### Work to complete
Leave out all pictures. Return exactly the lines from the top of the material through the line containing "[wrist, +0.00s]".

### Data shown
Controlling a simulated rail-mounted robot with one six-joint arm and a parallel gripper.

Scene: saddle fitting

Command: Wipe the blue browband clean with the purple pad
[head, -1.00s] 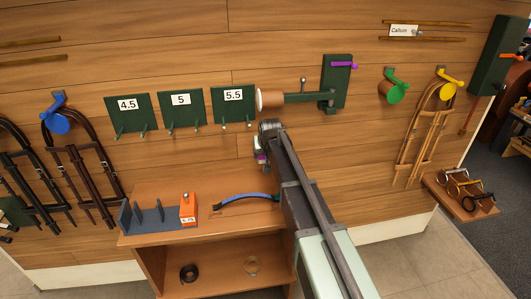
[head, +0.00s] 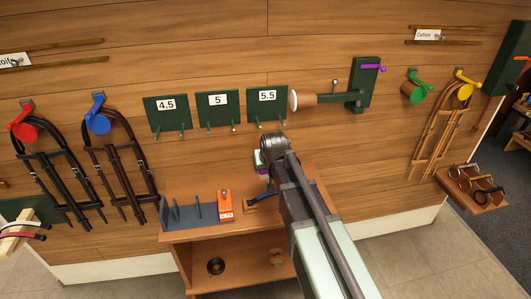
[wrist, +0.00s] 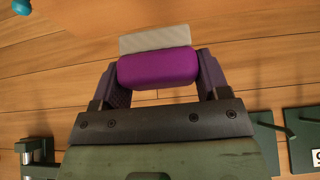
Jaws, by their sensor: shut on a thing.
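My gripper (wrist: 158,78) is shut on the purple pad (wrist: 158,68), with one finger at each end of it. A pale grey strip shows along the pad's far side in the wrist view. In the head view my gripper (head: 262,163) is above the back of the wooden cabinet, with only a little purple showing. The blue browband (head: 263,197) lies on the cabinet top. Its left end shows and my arm hides the rest. The pad looks apart from the browband, and the wrist view does not show the browband. I cannot make out any dirt on it.
Green numbered plates (head: 218,111) and a bracket with a brown cylinder (head: 305,99) stick out from the wall above.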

### Response to this task
Controlling a simulated rail-mounted robot with one six-joint arm and a parallel gripper.

Scene: saddle fitting

Command: Wipe the blue browband clean with the purple pad
[head, -1.00s] 
[head, +0.00s] 
[wrist, +0.00s] 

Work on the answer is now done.